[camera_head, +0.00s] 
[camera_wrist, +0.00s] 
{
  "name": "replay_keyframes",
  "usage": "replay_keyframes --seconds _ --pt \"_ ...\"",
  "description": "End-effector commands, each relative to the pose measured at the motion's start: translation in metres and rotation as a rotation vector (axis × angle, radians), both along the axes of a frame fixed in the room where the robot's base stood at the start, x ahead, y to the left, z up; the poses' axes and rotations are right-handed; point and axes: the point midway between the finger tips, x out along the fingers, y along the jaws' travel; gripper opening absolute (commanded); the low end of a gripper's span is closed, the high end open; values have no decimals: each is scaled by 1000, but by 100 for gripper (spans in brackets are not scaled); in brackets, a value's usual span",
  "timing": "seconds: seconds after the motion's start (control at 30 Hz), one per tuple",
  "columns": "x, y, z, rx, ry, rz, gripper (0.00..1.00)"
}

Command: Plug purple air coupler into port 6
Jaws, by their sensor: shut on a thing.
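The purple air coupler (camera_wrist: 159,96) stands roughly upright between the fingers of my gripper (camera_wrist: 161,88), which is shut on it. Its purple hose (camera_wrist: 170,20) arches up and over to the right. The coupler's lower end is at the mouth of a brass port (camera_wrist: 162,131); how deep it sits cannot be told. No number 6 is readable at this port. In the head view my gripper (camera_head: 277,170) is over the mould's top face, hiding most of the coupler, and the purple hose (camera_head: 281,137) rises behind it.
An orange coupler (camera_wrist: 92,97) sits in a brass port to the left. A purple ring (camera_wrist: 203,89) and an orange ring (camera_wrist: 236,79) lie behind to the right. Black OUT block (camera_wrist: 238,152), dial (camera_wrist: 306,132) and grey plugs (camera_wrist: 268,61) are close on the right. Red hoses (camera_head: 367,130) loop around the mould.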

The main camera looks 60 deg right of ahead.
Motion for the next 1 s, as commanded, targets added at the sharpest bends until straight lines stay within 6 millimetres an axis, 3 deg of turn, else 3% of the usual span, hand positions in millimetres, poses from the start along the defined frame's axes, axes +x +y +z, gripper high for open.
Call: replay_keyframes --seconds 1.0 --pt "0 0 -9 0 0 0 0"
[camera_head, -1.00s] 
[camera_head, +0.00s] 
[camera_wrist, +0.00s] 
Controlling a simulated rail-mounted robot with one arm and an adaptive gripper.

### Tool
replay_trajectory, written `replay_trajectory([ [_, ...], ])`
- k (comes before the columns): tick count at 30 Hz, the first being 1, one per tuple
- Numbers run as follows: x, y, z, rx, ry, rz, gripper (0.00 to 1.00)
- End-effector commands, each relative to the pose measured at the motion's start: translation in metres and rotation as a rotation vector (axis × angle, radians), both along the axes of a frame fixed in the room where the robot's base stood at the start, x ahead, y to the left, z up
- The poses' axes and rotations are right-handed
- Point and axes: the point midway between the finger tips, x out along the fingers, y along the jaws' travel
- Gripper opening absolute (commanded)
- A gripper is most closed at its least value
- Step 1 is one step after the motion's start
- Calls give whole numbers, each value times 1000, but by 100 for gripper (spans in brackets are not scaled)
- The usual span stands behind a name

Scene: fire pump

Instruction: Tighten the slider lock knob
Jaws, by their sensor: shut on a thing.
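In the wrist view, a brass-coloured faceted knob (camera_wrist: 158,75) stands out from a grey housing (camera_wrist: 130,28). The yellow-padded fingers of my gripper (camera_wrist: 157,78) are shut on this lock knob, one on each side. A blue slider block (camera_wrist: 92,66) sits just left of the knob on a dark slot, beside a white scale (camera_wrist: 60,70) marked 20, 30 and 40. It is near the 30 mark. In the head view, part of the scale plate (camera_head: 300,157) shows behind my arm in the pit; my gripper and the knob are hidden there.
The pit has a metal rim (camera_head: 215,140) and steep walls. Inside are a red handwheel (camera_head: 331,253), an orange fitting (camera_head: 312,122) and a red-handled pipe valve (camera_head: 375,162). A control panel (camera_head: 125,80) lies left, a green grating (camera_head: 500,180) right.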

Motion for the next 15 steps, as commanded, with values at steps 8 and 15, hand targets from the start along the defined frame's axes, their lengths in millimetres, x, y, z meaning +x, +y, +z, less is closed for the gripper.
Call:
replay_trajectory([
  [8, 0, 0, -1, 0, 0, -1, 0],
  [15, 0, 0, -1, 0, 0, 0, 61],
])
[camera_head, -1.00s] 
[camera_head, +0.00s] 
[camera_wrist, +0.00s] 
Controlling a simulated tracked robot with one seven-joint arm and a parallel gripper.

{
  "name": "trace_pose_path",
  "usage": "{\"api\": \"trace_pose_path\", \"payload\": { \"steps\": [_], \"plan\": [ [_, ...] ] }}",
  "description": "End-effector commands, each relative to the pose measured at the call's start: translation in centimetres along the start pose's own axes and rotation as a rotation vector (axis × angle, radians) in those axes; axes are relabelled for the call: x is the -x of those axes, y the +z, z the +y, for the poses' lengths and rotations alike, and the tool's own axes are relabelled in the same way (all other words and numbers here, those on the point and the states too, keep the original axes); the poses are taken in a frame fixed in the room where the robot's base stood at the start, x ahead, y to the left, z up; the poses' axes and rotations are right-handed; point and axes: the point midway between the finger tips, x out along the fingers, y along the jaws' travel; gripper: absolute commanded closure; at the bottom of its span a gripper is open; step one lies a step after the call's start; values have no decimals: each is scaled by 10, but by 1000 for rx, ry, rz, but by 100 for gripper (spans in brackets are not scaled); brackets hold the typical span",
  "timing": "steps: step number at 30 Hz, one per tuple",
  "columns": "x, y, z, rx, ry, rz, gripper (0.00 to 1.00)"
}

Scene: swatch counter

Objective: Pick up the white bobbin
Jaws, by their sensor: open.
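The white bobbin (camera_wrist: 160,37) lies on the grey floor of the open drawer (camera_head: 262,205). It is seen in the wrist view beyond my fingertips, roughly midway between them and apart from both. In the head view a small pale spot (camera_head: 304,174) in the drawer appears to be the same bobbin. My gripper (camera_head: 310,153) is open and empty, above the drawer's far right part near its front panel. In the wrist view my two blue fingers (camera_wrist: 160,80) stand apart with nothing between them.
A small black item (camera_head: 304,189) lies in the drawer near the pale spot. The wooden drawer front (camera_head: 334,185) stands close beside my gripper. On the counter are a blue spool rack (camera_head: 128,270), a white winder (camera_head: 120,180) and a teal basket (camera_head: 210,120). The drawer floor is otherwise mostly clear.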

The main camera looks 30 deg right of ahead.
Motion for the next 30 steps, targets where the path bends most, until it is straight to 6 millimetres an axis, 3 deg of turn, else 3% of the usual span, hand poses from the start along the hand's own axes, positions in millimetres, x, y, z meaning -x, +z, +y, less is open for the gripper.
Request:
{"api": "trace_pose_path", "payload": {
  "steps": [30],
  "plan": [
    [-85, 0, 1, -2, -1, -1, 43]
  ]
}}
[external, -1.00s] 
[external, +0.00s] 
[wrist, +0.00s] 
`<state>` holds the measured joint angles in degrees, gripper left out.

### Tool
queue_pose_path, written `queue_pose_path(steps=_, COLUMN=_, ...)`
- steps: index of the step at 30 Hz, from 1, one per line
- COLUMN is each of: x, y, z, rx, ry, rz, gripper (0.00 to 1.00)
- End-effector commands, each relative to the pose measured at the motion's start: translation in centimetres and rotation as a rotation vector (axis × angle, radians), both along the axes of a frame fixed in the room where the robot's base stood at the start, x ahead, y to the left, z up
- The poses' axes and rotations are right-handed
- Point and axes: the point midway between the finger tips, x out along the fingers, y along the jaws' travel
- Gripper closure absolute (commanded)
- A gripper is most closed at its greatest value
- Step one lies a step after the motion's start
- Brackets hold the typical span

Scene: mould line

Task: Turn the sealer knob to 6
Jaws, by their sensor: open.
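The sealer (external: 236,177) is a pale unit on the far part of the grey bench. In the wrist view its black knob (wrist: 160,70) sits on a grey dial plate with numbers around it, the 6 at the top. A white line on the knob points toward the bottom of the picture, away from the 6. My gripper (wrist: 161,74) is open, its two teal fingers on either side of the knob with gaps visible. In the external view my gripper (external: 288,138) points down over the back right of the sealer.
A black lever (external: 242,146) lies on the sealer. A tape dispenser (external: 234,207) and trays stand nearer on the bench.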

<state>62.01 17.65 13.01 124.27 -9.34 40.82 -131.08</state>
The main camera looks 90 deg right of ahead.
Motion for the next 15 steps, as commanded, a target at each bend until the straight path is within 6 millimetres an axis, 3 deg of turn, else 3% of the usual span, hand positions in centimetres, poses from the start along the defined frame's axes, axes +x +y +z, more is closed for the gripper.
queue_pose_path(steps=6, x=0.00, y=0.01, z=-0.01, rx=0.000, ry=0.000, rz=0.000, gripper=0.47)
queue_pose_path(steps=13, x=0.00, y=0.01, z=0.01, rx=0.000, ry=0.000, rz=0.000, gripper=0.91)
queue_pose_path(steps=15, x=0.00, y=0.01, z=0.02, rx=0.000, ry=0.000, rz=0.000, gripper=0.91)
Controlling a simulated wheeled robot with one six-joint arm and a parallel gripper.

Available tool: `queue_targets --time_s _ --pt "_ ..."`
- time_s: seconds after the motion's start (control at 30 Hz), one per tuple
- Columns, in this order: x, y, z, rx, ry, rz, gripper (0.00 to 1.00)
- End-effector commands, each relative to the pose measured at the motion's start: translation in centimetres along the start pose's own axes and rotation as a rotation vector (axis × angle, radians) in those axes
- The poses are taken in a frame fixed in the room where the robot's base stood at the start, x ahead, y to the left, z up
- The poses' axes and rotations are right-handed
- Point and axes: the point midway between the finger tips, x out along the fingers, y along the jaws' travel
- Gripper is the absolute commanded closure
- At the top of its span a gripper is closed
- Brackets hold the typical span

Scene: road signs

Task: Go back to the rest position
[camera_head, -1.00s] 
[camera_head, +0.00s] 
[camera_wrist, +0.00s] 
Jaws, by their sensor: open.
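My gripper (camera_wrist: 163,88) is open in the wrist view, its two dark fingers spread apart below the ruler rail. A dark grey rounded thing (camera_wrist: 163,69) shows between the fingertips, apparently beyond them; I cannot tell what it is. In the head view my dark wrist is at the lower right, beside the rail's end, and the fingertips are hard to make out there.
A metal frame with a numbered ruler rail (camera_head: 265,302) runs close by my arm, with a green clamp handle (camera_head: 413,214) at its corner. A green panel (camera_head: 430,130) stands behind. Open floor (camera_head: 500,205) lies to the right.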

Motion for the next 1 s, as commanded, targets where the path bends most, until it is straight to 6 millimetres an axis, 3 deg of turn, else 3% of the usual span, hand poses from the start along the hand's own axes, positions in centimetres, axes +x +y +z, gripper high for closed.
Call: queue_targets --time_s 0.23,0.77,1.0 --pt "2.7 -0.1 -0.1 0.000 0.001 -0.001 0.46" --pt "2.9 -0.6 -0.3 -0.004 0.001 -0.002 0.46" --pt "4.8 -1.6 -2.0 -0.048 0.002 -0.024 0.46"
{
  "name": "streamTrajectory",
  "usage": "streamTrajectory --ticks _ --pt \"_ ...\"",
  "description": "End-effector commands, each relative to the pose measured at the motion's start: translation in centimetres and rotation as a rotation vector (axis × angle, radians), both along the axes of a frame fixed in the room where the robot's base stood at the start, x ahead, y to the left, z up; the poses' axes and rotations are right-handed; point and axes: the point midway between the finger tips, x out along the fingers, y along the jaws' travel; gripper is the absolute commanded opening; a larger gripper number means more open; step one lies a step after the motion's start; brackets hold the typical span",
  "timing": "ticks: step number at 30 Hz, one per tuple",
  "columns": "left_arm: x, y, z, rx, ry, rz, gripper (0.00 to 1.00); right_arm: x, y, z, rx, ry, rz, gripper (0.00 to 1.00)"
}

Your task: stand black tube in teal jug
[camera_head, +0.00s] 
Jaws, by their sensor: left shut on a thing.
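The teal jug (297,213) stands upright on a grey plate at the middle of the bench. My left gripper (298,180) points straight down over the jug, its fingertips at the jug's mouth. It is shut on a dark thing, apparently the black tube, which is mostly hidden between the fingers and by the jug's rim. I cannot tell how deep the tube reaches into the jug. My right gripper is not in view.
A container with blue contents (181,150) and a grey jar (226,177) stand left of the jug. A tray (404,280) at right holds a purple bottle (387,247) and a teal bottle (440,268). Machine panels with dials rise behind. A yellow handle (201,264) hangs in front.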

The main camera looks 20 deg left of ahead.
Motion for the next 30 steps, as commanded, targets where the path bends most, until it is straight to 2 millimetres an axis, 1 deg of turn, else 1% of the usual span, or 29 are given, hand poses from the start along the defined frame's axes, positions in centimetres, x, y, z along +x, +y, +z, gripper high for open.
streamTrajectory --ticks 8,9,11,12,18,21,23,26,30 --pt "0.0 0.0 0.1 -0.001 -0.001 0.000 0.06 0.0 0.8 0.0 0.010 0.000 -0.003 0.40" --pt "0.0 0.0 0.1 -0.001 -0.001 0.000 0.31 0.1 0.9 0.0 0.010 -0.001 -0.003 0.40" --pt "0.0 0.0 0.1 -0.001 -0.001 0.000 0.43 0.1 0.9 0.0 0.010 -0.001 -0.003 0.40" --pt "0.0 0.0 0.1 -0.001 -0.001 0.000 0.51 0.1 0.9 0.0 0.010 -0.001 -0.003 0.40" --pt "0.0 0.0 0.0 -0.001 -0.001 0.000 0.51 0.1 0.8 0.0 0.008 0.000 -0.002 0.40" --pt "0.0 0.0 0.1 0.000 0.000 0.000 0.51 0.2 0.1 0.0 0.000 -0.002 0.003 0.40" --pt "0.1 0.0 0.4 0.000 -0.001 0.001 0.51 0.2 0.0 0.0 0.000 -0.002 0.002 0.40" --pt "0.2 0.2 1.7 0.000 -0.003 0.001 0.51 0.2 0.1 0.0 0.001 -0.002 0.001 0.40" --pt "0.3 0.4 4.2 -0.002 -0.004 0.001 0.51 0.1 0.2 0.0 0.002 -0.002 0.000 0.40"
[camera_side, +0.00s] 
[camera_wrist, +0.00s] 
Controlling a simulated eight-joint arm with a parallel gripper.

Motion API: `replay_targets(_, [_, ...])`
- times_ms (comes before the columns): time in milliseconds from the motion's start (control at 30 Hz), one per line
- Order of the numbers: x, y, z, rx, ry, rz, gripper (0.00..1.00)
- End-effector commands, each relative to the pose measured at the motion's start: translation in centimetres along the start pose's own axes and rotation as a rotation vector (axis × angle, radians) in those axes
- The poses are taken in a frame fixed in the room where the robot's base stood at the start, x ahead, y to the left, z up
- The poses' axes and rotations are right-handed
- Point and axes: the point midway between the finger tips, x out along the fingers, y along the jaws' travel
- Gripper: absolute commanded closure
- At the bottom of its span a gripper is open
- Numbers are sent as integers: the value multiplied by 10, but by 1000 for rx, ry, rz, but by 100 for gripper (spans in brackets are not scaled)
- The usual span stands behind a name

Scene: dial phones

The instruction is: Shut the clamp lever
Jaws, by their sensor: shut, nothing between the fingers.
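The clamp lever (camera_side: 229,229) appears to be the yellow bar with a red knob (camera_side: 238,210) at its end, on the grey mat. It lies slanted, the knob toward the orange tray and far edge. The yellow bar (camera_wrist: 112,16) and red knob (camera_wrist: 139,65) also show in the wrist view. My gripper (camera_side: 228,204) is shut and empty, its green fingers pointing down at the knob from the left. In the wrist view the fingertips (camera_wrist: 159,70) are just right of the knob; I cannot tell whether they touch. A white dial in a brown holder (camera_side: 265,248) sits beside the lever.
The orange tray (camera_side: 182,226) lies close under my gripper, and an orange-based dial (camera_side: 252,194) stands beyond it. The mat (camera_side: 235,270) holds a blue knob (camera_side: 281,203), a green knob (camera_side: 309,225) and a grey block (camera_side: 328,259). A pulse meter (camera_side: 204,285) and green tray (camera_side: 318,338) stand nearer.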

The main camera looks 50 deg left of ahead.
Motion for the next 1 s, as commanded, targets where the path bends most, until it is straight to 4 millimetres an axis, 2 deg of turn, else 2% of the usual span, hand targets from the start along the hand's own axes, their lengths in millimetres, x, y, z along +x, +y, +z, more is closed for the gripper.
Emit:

# Set task
Take every line containing the word "timing" and copy it.

# Answer in full
  "timing": "seconds: seconds after the motion's start (control at 30 Hz), one per tuple",
  "timing": "steps: step number at 30 Hz, one per tuple",
  "timing": "ticks: step number at 30 Hz, one per tuple",

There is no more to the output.